J’ai débuté cette recherche en me demandant comment les femmes d’origine libanaise trouvent leur place en tant que musulmanes[2] et immigrantes[3] au Brésil, où elles sont membres d’une communauté minoritaire dans une ville et dans un pays où la religion nationale est chrétienne, donc différente de la leur, et comment elles ont vécu ici l’expérience de l’immigration.

Comment le savoir, sans aller sur place, sans oser plonger dans la réalité de cette culture si inconnue pour nous, les Brésiliens, qui habitons cette terre d’accueil, ce pays d’une extraordinaire diversité culturelle, où tous cohabitent au mieux dans cette réalité complexe, malgré les différences que chacune porte avec elle, avec son histoire personnelle et ses espoirs. On peut, en effet, penser que chacun a la possibilité de parvenir à se reconstruire dans cette nouvelle vie et à continuer sa vie propre en se faisant le partenaire des autres, brésiliens et étrangers, et même en contribuant lui-même à édifier le Brésil, sa terre d’accueil.

Nonobstant la réalité toujours présente à l’heure actuelle, presque tous les 200 000 000 d’habitants du Brésil, persévèrent dans l’effort de trouver une vie plus digne, sont imprégnés d’espoir et construisent positivement des projets pour l’avenir.

L’objectif de la recherche est d’examiner l’influence des facteurs psychosociaux qui ont joué durant l’immigration et de voir comment s’est déroulé le processus de l’assimilation et de l’acculturation pour les femmes arabes musulmanes de la première génération. Il s’agit aussi d’approcher la manière dont l’identité sociale se construit ou se reconstruit, chez les personnes de la première génération, mais également chez celles des générations suivantes. En d’autres mots, il s’agit d’observer comment se passe la transmission d’une culture[4] d’une génération à l’autre[5]. Cette recherche porte un regard attentif sur ce qui peut favoriser une articulation entre la richesse culturelle que ces femmes, apportent avec elles[6] quand elles arrivent au Brésil et la réalité brésilienne à laquelle elles sont confrontées : à savoir la culture du pays d’accueil et le contexte particulier des relations qu’elles nouent au sein de la société brésilienne.

En second lieu, l’attention se tourne vers les relations intergénérationnelles, entre trois, voire quatre générations, et en particulier vers ce qui se transmet de mère à fille, c’est-à-dire, le rapport qui s’établit entre elles, mais aussi entre grands-mères et petites-filles.

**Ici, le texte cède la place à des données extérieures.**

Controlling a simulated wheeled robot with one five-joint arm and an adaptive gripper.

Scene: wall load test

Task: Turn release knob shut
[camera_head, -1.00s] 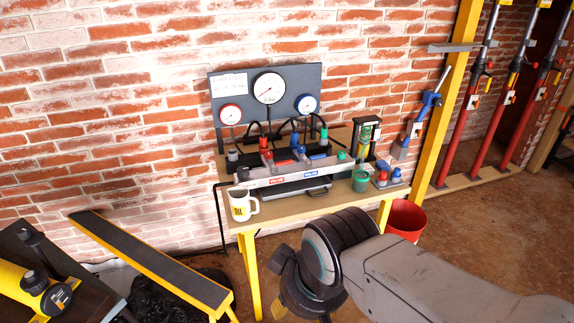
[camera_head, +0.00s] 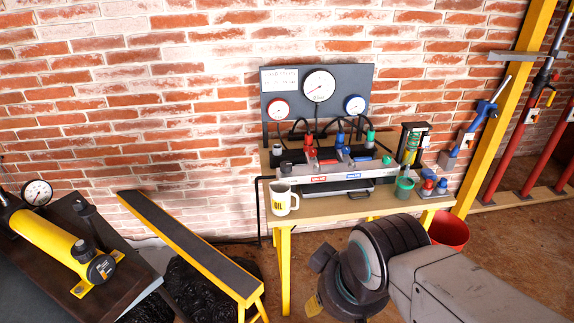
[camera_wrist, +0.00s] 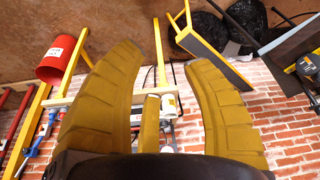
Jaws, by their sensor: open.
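A yellow hand pump (camera_head: 48,240) lies on a dark bench at the left of the head view, with a gauge (camera_head: 37,192) behind it. A round dark knob (camera_head: 101,268) is at its near end, and a smaller dark cap (camera_head: 80,248) sits on top. I cannot tell for sure which is the release knob. In the wrist view, which is upside down, part of the pump (camera_wrist: 307,66) shows at the right edge. My gripper (camera_wrist: 168,62) is open, its yellow fingers wide apart with nothing held, well away from the pump. Its fingers are mostly hidden in the head view.
A yellow-framed table (camera_head: 345,207) holds a valve manifold, gauges and an OIL mug (camera_head: 283,200). A narrow yellow trestle (camera_head: 190,243) stands between pump and table, with black bags (camera_head: 190,290) beneath. A red bucket (camera_head: 449,231) stands right of the table.

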Pour aller encore plus loin, peut se poser la question de savoir quels sont les effets de l’exil sur la réalité féminine ainsi qu’entre les générations[7].

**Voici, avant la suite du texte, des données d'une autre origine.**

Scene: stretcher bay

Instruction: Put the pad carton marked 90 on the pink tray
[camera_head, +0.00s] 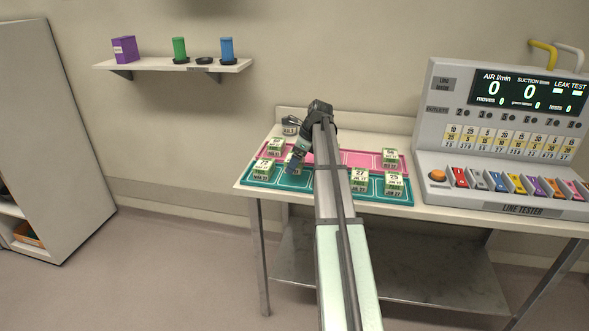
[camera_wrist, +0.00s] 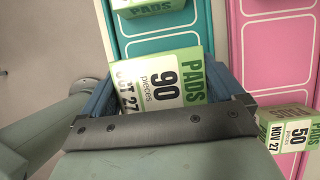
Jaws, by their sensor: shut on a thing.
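The pad carton marked 90 (camera_wrist: 163,80) is white and green, between the blue fingers of my gripper (camera_wrist: 158,85) in the wrist view. My gripper is shut on it, over the teal tray (camera_wrist: 155,44); I cannot tell whether the carton touches that tray. The pink tray (camera_wrist: 285,55) lies to the right in the wrist view. In the head view my gripper (camera_head: 292,162) is at the left part of the trays, and the carton is mostly hidden. The pink tray (camera_head: 350,158) lies behind the teal tray (camera_head: 320,187).
A carton marked 50 (camera_wrist: 289,136) stands on the pink tray, close to my gripper's right side. Another carton (camera_head: 390,157) stands at that tray's right end. Several cartons stand on the teal tray, including one marked 25 (camera_head: 394,182). A line tester (camera_head: 500,140) stands right.

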Foz do Iguaçu et la population libanaise

La population d’origine libanaise est fortement concentrée à Foz do Iguaçu (la plus forte concentration du Brésil). Cette ville est la quatrième plus grande ville de l’État du Paraná. Elle compte 309 113 d’habitants. En ce qui concerne la population originaire du Liban dans son ensemble, celle-ci est passée de 3 000 000 en 2006 à environ 3 920 000 en 2007 et, en juillet 2010, cette population atteignait 4 125 247 habitants. D’autre part, si on considère qu’au Brésil, la population émigrée du Liban et ses descendants compte environ 9 000 000 de personnes sur un total de 191 506 729 habitants, selon l’estimation faite par l’Instituto Brasilieiro de Geografica e estatistica (IBGE), cela revient à dire qu’elle représente 10 % des habitants du Brésil, en septembre de 2010. Je rappelle que ma recherche porte sur les Libanais musulmans immigrés au Brésil et de leurs descendants. Selon des statistiques récentes, cette population est estimée à un million de personnes en 2001[8].

Les Arabes au Brésil

 Pour mieux comprendre l’immigration arabe à Foz do Iguaçu, il est important d’avoir un aperçu historique plus large de cette immigration arabe vers le Brésil. Dans cet État, le Paraná, les Arabes sont arrivés vers 1890 et, en 1920, il y avait 1 625 personnes, syriennes et libanaises, dispersées dans cet État. [9]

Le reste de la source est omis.